Putting aside global geopolitical threats for a moment, what’s your motivation? Are you at supply risk or is it more like a supplier documentation compliance problem? While there are elements of each that clearly intersect here, let’s be real, they’re not the same thing. Could it be a purchased services value management problem that would be better addressed in a more modern contract management platform that integrates performance monitoring? Is your risk initiative being driven by brand managers or the social media police? For a mid-market company, what’s the business case supporting adverse media awareness? Or, do you manage a global network of direct material suppliers and know from experience that disruptions are inevitable and usually devastating to your business?

I could ask these kinds of questions all day long, but the point is, rather than sending out a blanket RFI, buyer organizations must settle on their problem-set, align and commit to the solution value(s) and decide who among them is going to do the actual work. And not necessarily in that order.

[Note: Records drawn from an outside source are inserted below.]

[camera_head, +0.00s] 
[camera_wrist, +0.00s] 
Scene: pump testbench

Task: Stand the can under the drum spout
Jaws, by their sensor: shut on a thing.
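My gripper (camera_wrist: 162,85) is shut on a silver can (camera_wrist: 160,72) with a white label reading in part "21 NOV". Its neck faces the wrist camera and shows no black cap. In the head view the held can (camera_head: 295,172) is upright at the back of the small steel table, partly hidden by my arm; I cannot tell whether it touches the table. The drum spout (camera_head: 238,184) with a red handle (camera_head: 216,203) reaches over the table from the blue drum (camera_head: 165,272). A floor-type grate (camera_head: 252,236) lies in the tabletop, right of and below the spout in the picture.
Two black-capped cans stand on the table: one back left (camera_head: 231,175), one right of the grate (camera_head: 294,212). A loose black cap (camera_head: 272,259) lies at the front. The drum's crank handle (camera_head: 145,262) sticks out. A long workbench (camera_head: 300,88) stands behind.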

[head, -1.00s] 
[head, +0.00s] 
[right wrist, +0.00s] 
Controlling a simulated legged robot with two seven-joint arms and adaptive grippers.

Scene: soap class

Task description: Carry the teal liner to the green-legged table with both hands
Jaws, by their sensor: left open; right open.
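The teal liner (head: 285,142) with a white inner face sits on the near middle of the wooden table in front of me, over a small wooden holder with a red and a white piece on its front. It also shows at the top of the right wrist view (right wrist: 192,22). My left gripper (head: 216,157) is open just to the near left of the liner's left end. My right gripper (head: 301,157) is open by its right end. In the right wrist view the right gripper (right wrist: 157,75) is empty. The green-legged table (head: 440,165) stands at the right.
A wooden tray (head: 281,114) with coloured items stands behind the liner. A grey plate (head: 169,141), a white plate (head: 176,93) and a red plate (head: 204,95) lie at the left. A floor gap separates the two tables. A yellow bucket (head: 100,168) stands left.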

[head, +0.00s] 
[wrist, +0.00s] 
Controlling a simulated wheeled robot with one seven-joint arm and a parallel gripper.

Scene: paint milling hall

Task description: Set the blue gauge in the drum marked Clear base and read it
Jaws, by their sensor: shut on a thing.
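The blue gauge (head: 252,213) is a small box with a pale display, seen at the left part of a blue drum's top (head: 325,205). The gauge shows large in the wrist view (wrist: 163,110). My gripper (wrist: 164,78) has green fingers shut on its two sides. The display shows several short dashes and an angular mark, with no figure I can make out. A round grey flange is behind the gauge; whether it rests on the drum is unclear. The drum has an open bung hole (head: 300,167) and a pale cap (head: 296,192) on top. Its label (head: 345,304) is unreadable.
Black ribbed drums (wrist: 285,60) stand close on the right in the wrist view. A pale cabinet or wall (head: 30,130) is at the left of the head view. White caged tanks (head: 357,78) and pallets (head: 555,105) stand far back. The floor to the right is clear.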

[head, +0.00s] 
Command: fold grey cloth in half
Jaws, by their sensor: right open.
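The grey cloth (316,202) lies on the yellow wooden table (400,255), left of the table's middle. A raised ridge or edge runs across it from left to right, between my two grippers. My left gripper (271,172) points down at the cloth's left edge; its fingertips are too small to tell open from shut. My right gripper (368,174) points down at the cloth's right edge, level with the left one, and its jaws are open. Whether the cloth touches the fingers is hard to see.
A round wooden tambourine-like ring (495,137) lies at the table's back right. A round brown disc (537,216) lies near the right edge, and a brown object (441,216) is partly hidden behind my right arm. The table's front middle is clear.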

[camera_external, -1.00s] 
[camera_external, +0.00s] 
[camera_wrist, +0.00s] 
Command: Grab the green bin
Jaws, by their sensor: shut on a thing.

In other words, if not becoming that “guy” who selected a key failed supplier is the real department goal, then solve for it. For example, if the financial reporting data sources you have historically relied on haven’t cut it, then avoid the insanity and move on. The good news is, you now have options —several, in fact.

The risk management solution market has been painted with a broad, impractical brush that hasn’t its buyers or sellers well. As a result, there is precious little of the alignment necessary to support a normal buy/sell process. And in fairness, while buying and selling the value of “avoidance” is tough, that few are doing either on the basis of a sound and specific financial business cases makes life even tougher.

While it could be that I’m suffering from a recent dose of too much information (TMI), I can’t help but believe that moving incrementally to eventually cover a broader spectrum of risk may be a smarter approach. Whether buyer or seller, don’t boil the ocean. Talk about doing certain things extremely well, prove that you can, and then keep moving forward.

Regardless, from a buyer’s perspective, determining the value of meeting specifically identified objectives is no less essential than forcing ourselves to face certain realities. How does the would-be vendor solve the garbage in/garbage out problem? How frequently are the data and the underlying documents reverified? Who does this work on our side (i.e., are we going to dedicate staff or should we find a trusted partner to do some or all of the work on an outsourced basis)?

We live in volatile times. Risk cannot be managed on a reactionary ad hoc basis. And even if we just recently heard these things, we instantly know them to be correct. But knowing means what? Does a tree make a sound when it falls in the forest?” By the way, the answer is “yes,” but that’s not the secret.